— Start —
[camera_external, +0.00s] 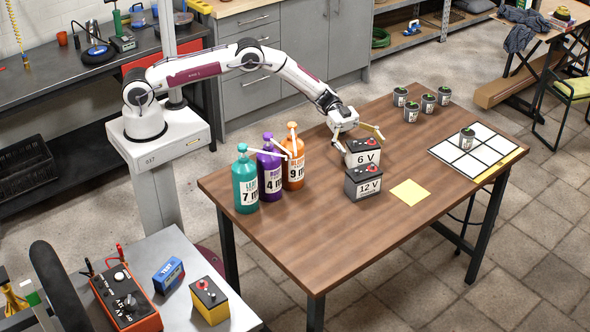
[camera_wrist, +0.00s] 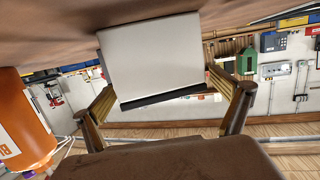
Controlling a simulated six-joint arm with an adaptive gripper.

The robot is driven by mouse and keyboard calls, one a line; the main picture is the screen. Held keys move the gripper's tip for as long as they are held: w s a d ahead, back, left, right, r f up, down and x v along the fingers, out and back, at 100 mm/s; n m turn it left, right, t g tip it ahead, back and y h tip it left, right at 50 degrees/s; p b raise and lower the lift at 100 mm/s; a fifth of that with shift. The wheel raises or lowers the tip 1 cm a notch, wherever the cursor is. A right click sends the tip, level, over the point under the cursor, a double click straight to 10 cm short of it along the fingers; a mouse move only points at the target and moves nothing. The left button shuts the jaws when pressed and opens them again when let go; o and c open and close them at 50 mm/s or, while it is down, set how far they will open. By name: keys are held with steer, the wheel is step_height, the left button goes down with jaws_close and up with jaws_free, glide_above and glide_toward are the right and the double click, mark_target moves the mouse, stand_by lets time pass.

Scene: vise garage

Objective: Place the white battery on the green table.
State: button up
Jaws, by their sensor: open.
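The white battery (camera_external: 362,158), marked 6 V with a black top and red caps, stands upright on the brown wooden table (camera_external: 310,255). In the wrist view the white battery (camera_wrist: 152,58) appears upside down, its dark lid edge lowest. My gripper (camera_external: 358,137) is open just above and around the battery's top, one finger on each side. In the wrist view the fingers flank the battery; I cannot tell whether they touch it. No table in view is clearly green.
A dark grey 12 V battery (camera_external: 363,183) stands close in front. Teal (camera_external: 245,182), purple (camera_external: 270,170) and orange (camera_external: 293,160) bottles stand left. A yellow note (camera_external: 410,193), several small cans and a white grid board (camera_external: 468,158) lie right. A grey table (camera_external: 190,262) holds other batteries.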

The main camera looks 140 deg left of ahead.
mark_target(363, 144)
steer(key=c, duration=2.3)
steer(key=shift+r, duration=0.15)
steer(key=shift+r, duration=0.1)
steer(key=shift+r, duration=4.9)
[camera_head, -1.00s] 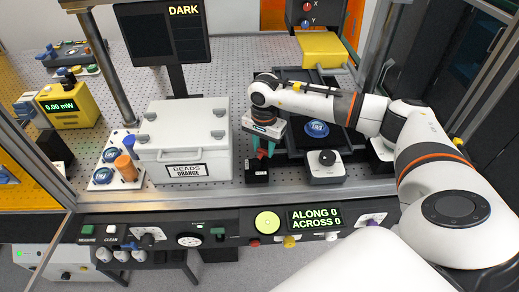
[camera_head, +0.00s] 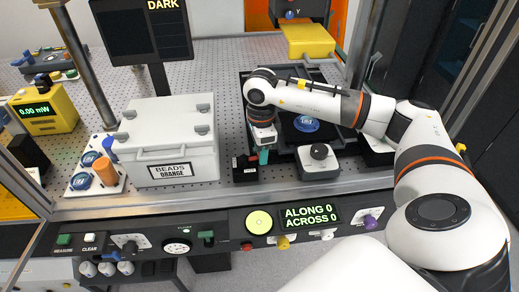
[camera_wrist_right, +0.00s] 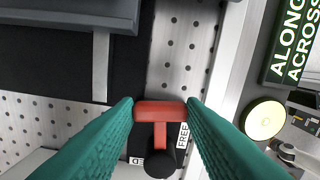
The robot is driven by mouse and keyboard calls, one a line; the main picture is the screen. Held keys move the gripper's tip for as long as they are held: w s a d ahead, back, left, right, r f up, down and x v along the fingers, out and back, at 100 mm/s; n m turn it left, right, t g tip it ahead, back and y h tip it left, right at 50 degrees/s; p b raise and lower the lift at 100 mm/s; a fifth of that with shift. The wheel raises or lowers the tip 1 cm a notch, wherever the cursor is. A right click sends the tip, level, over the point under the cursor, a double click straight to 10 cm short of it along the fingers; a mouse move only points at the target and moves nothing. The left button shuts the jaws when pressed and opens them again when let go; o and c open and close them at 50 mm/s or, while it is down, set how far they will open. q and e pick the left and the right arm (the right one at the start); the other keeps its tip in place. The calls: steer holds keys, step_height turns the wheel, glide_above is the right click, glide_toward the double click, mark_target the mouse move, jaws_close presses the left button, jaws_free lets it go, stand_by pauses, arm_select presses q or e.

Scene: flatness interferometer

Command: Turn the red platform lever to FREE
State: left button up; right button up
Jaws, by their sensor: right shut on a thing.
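The red platform lever (camera_wrist_right: 158,128) shows in the right wrist view as a T-shaped handle, its stem running down to a round black hub. My right gripper (camera_wrist_right: 160,112) has its two teal fingers shut on the ends of the red crossbar. A FREE label (camera_wrist_right: 183,136) is just right of the stem. A second label (camera_wrist_right: 137,161), partly hidden, is left of the hub. In the head view, my right gripper (camera_head: 263,157) is at the right side of the small black lever block (camera_head: 245,172); the lever is mostly hidden there. My left gripper is not in view.
A grey box with a black knob (camera_head: 319,152) stands just right of the lever block. The white BEADS ORANGE case (camera_head: 172,150) stands to the left. The front control panel shows ALONG 0, ACROSS 0 (camera_head: 308,215). A metal frame post (camera_head: 85,70) rises at left.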

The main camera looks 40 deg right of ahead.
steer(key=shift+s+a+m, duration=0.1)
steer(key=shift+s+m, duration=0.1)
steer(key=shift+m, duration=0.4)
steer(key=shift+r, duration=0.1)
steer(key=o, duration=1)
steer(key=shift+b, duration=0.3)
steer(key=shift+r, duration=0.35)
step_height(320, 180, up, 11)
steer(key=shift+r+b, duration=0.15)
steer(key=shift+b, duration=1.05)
— End —
:: Your task ::
Pictures are not part of the copy; output everything else in the records exactly.

:: Solved problem ::
[camera_external, +0.00s] 
[camera_wrist, +0.00s] 
Controlling a simulated six-joint arm with an adaptive gripper.

The robot is driven by mouse and keyboard calls, one a line; the main picture is the screen. Held keys move the gripper's tip for as long as they are held: w s a d ahead, back, left, right, r f up, down and x v along the fingers, out and back, at 100 mm/s; n m turn it left, right, t g tip it ahead, back and y h tip it left, right at 50 degrees/s; p b raise and lower the lift at 100 mm/s; a fifth of that with shift. The wheel raises or lowers the tip 1 cm a notch, wherever the cursor is. A right click sends the tip, level, over the point under the cursor, a double click straight to 10 cm short of it along the fingers; a mouse move only points at the target and moves nothing. The left button shuts the jaws when pressed and opens them again when let go; o and c open and close them at 50 mm/s or, while it is down, set how far they will open. By name: keys are held with steer, the wheel is step_height, the left button goes down with jaws_close and up with jaws_free, glide_above and glide_toward are the right and the double click, mark_target moves the mouse, stand_by lets time pass.

Scene: vise garage

Objective: Place the white battery on the green table.
State: button up
Jaws, by their sensor: open.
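The white battery (camera_external: 362,158), marked 6 V with a black top and red caps, stands upright on the brown wooden table (camera_external: 310,255). In the wrist view the white battery (camera_wrist: 152,58) appears upside down, its dark lid edge lowest. My gripper (camera_external: 358,137) is open just above and around the battery's top, one finger on each side. In the wrist view the fingers flank the battery; I cannot tell whether they touch it. No table in view is clearly green.
A dark grey 12 V battery (camera_external: 363,183) stands close in front. Teal (camera_external: 245,182), purple (camera_external: 270,170) and orange (camera_external: 293,160) bottles stand left. A yellow note (camera_external: 410,193), several small cans and a white grid board (camera_external: 468,158) lie right. A grey table (camera_external: 190,262) holds other batteries.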

The main camera looks 140 deg left of ahead.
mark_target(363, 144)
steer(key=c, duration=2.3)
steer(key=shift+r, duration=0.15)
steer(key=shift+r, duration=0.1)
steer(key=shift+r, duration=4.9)
[camera_head, -1.00s] 
[camera_head, +0.00s] 
[camera_wrist_right, +0.00s] 
The robot is driven by mouse and keyboard calls, one a line; the main picture is the screen. Held keys move the gripper's tip for as long as they are held: w s a d ahead, back, left, right, r f up, down and x v along the fingers, out and back, at 100 mm/s; n m turn it left, right, t g tip it ahead, back and y h tip it left, right at 50 degrees/s; p b raise and lower the lift at 100 mm/s; a fifth of that with shift. The wheel raises or lowers the tip 1 cm a notch, wherever the cursor is. A right click sends the tip, level, over the point under the cursor, a double click straight to 10 cm short of it along the fingers; a mouse move only points at the target and moves nothing. The left button shuts the jaws when pressed and opens them again when let go; o and c open and close them at 50 mm/s or, while it is down, set how far they will open. q and e pick the left and the right arm (the right one at the start); the other keeps its tip in place. The calls: steer holds keys, step_height turns the wheel, glide_above is the right click, glide_toward the double click, mark_target the mouse move, jaws_close presses the left button, jaws_free lets it go, stand_by pauses, arm_select presses q or e.

Scene: flatness interferometer

Command: Turn the red platform lever to FREE
State: left button up; right button up
Jaws, by their sensor: right shut on a thing.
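The red platform lever (camera_wrist_right: 158,128) shows in the right wrist view as a T-shaped handle, its stem running down to a round black hub. My right gripper (camera_wrist_right: 160,112) has its two teal fingers shut on the ends of the red crossbar. A FREE label (camera_wrist_right: 183,136) is just right of the stem. A second label (camera_wrist_right: 137,161), partly hidden, is left of the hub. In the head view, my right gripper (camera_head: 263,157) is at the right side of the small black lever block (camera_head: 245,172); the lever is mostly hidden there. My left gripper is not in view.
A grey box with a black knob (camera_head: 319,152) stands just right of the lever block. The white BEADS ORANGE case (camera_head: 172,150) stands to the left. The front control panel shows ALONG 0, ACROSS 0 (camera_head: 308,215). A metal frame post (camera_head: 85,70) rises at left.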

The main camera looks 40 deg right of ahead.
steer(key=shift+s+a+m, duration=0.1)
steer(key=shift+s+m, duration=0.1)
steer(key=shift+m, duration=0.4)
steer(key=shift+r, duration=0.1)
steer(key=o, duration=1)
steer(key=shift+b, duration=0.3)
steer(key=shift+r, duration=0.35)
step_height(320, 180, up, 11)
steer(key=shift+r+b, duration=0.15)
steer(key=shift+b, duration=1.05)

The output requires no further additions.